This news leaves little to the imagination and hardly needs any explanations:
Greece only received one gold medal in doping, as 15 athletes were not allowed to participate at the Olympic Games in Beijing, which ended today.
“You had won the gold medal in the doping discipline- terrible but true” said the President of the International Olympic Committee Jacques Rogge during the meting with the president of the Greek Olympic Committee Minos Kyriakou. [Source]
Rogge said that Greece have to start investigating the doping scandal immediately.
So, what do “we” have to say to the International Community? That we were being “targetted”. That our athletes were being tested more often. And that maybe, even, the test results were faked. As if the WADA has anything to gain by doing that.

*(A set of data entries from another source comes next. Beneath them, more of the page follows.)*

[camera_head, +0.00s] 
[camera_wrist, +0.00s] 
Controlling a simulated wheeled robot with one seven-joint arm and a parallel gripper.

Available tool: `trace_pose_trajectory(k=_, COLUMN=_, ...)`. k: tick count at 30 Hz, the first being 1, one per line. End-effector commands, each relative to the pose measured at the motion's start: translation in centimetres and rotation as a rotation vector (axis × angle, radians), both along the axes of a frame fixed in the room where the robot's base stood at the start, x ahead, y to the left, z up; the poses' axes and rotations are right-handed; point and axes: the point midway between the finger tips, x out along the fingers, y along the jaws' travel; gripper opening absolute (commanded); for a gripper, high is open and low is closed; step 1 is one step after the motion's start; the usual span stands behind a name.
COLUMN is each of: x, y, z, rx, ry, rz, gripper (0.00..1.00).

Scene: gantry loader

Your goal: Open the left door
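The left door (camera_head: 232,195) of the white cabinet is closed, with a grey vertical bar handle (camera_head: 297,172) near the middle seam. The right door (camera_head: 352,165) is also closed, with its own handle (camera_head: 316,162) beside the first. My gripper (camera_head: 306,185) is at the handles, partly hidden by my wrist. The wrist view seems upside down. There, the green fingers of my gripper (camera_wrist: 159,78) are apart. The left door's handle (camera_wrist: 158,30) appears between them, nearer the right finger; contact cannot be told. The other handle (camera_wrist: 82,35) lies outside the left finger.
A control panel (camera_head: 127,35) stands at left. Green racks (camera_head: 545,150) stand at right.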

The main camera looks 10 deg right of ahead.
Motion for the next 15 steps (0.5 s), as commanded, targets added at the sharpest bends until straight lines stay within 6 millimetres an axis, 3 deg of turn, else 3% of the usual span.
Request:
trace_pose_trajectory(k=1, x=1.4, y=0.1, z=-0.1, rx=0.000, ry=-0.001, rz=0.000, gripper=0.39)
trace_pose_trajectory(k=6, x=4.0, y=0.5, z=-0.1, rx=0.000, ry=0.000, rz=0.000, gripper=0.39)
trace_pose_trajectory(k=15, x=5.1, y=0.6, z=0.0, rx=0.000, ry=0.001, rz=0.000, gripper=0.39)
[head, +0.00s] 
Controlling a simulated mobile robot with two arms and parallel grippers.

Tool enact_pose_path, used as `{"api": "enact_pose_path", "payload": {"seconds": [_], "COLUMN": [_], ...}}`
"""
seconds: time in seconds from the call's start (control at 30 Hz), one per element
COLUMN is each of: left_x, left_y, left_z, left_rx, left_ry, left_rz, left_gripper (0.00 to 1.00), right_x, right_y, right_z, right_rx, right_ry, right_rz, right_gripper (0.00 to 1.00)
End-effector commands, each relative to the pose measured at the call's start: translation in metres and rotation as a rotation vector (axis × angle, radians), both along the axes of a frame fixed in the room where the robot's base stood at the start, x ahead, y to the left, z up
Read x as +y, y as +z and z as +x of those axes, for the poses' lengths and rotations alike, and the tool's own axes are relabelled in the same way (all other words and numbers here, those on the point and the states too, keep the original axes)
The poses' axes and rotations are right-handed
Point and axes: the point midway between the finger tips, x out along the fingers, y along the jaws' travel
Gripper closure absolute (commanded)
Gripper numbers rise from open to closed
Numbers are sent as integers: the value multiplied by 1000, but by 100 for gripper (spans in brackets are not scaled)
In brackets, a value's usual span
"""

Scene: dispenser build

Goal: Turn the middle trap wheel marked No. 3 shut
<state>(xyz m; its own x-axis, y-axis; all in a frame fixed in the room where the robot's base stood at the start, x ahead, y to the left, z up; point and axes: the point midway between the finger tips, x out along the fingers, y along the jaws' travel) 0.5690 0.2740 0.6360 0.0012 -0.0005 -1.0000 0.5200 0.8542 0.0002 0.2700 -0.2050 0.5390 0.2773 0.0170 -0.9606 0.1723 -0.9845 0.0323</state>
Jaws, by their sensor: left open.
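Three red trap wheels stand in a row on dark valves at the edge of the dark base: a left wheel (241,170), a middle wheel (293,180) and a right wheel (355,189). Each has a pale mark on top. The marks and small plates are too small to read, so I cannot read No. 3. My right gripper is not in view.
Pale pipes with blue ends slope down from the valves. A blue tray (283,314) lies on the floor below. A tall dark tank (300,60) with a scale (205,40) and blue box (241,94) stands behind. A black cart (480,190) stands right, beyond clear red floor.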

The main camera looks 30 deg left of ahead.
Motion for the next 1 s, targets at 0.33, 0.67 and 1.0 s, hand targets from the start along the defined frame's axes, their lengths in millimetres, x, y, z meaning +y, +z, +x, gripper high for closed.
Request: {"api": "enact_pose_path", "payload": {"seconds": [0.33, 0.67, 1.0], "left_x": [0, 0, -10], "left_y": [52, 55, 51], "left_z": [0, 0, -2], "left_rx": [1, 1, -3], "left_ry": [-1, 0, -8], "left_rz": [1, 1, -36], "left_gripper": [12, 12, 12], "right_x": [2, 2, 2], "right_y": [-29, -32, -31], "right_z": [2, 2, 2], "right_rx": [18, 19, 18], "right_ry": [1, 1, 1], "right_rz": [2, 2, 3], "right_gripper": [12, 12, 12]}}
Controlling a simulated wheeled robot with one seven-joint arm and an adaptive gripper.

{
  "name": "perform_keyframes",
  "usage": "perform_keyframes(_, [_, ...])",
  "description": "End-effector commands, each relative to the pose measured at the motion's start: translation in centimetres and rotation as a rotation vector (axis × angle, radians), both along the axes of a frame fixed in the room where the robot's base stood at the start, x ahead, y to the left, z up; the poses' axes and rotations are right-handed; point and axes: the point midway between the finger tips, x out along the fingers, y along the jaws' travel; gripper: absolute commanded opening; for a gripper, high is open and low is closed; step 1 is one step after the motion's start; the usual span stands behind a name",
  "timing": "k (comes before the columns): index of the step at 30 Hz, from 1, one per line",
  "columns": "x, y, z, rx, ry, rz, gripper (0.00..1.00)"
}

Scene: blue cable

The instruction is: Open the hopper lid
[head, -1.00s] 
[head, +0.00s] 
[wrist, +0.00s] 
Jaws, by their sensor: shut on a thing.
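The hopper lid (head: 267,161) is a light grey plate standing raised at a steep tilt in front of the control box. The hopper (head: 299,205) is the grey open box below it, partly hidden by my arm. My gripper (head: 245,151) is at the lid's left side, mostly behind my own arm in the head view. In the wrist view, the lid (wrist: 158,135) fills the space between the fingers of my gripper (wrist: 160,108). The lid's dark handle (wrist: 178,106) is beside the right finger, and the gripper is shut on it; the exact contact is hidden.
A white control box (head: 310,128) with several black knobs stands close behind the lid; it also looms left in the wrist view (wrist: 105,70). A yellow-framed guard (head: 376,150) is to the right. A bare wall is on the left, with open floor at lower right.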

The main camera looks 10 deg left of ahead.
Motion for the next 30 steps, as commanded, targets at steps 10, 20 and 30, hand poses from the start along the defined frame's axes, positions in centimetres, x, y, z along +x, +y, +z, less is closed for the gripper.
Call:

It is in fact the Greek anti-doping mechanisms that prove to be inadequate, both by inadequate testing and by not punishing offenders.
It was in 2005 when Greek sprinters Kostas Kenteris and Katerina Thanou were acquitted of doping charges in the Athens 2004 Olympics, when the whole world knew they were doped-up. A year later, they confessed at IAAF, but they could not be charged again in Greece, so they were given a “get out of jail free” card.
In contrast, in the U.S., worldwide star sprinter Marion Jones received a 6-month jail sentence and was stripped of all five of her Olympic medals.
So, if the athletes and their coaches thrive on the state’s inability to check and punish bad players, isn’t it also the state’s fault for encouraging this kind of behaviour?